%%
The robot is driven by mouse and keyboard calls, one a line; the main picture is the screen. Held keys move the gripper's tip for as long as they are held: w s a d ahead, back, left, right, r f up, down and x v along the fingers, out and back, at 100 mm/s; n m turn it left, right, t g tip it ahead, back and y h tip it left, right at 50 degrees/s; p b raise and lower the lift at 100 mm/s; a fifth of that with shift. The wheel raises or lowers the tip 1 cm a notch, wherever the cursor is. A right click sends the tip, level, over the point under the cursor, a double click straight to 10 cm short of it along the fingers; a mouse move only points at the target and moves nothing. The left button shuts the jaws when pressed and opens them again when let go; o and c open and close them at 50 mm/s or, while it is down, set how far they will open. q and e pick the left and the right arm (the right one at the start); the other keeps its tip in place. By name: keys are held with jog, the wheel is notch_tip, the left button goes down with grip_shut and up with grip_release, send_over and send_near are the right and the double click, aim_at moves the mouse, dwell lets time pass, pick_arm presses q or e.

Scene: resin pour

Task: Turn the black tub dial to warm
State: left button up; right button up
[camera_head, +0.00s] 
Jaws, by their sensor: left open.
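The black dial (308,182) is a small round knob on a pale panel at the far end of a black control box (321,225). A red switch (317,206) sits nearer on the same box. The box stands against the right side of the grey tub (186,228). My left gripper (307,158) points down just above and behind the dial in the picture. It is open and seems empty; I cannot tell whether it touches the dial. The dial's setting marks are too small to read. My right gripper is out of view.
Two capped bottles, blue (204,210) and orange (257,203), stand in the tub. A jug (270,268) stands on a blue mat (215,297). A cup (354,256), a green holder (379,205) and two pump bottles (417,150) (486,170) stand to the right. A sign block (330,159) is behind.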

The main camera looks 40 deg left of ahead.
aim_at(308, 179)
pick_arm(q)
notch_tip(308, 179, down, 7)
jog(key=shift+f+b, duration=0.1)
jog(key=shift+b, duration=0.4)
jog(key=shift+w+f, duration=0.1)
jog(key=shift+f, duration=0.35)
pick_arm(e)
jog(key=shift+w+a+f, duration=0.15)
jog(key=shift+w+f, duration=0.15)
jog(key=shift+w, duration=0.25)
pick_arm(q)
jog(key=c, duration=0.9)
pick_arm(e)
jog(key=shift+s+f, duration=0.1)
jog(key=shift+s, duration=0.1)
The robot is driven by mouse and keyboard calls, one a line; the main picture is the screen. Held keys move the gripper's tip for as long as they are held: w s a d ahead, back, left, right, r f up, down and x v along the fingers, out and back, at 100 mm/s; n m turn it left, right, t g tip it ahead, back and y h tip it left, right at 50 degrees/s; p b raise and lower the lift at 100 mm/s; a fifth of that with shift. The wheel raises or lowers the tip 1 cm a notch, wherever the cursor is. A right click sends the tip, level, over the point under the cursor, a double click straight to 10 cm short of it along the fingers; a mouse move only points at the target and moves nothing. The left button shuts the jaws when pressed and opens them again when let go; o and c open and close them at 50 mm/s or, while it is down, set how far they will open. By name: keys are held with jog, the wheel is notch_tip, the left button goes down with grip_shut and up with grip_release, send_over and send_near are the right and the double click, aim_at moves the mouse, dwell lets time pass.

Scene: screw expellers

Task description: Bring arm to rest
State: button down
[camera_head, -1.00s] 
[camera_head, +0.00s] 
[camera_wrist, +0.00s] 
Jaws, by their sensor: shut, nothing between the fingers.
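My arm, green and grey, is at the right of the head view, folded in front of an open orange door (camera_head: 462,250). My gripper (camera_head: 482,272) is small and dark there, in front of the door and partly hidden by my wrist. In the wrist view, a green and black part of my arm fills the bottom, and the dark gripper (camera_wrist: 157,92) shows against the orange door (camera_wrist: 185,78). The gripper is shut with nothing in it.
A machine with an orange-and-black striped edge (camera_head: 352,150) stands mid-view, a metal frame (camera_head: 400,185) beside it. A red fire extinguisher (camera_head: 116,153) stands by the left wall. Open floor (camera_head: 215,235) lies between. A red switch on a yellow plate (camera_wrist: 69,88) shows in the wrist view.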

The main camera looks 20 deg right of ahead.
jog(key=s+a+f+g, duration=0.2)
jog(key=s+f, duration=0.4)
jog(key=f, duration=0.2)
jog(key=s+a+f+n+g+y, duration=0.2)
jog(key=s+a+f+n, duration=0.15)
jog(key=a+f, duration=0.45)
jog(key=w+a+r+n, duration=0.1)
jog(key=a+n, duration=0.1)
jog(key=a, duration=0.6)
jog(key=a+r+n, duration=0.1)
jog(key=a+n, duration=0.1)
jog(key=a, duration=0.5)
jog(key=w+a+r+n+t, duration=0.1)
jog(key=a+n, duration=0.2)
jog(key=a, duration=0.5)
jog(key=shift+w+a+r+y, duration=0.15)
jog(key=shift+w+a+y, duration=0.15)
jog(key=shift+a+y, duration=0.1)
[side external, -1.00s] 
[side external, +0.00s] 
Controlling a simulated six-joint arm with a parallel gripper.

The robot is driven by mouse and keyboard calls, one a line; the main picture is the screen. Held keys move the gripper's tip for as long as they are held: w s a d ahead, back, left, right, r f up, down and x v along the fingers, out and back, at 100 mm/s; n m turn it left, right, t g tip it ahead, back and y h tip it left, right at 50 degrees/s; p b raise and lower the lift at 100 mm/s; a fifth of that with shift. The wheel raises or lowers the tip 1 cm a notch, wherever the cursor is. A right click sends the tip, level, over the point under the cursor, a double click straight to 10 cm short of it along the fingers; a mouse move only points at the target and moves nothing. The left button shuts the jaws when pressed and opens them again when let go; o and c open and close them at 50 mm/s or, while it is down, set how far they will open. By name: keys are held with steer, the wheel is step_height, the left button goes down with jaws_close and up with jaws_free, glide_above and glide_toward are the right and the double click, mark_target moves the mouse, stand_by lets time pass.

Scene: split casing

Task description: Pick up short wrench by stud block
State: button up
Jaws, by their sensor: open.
%%
%%
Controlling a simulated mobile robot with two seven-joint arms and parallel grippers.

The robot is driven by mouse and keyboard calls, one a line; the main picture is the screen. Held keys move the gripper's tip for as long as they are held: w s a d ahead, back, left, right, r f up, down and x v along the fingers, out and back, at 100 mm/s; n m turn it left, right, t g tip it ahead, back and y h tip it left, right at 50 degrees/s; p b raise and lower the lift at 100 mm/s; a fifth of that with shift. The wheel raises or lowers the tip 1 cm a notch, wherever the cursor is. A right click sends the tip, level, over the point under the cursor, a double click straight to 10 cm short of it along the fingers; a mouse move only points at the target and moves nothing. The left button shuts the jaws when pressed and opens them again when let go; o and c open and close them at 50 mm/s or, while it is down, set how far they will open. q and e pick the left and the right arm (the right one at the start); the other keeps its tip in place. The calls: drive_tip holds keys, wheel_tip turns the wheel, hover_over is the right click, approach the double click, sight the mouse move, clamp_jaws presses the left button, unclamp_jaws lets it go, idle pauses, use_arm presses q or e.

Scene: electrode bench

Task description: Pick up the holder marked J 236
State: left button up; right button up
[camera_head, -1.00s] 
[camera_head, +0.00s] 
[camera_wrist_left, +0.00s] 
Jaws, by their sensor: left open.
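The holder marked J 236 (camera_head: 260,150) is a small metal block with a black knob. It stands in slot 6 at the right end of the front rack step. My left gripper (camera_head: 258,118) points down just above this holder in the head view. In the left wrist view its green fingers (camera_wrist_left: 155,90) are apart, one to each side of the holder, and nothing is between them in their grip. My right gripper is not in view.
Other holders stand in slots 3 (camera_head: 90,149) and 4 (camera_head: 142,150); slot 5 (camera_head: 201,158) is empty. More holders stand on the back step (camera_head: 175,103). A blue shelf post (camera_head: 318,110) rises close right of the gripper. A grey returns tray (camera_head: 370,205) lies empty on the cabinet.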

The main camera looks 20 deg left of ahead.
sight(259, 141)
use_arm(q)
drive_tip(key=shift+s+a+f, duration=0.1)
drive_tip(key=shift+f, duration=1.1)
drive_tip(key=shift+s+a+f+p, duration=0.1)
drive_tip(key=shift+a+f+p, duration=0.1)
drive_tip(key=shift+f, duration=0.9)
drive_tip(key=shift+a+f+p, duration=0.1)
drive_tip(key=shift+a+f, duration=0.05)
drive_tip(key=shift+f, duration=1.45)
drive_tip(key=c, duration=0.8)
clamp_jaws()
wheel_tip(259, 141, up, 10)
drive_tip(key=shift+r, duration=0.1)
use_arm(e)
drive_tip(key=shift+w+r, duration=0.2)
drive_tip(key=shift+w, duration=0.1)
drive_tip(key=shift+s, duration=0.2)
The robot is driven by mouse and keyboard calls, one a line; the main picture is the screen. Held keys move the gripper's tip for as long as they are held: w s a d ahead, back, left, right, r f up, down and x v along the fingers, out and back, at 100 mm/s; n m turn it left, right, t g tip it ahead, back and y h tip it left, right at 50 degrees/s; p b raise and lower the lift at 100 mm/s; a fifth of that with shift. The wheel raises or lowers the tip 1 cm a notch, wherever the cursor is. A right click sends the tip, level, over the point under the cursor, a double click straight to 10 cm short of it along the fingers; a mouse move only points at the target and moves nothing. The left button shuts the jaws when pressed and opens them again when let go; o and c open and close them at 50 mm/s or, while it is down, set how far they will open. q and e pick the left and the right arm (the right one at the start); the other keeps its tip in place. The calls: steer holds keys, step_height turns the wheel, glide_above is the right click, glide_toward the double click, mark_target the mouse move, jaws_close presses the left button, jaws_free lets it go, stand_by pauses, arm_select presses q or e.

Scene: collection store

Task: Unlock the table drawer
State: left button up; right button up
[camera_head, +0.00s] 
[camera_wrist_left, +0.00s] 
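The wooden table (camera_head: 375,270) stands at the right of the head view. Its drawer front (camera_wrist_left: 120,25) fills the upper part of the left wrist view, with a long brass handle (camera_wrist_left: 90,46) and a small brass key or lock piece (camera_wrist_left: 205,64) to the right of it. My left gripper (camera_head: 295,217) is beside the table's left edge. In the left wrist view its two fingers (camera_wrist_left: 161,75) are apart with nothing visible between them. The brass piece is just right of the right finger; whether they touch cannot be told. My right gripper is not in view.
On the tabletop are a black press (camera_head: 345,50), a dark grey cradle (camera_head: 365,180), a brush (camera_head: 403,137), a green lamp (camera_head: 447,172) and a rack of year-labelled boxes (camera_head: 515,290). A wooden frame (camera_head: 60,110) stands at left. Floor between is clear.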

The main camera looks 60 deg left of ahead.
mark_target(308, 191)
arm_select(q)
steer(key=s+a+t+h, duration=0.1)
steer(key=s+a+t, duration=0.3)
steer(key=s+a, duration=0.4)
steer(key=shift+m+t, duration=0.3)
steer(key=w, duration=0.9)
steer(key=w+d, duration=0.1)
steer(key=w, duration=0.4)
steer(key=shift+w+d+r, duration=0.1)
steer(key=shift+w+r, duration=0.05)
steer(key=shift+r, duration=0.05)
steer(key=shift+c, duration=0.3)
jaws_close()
%%
Return all lines of the material above in which the word "parallel" occurs.

Controlling a simulated six-joint arm with a parallel gripper.
Controlling a simulated mobile robot with two seven-joint arms and parallel grippers.

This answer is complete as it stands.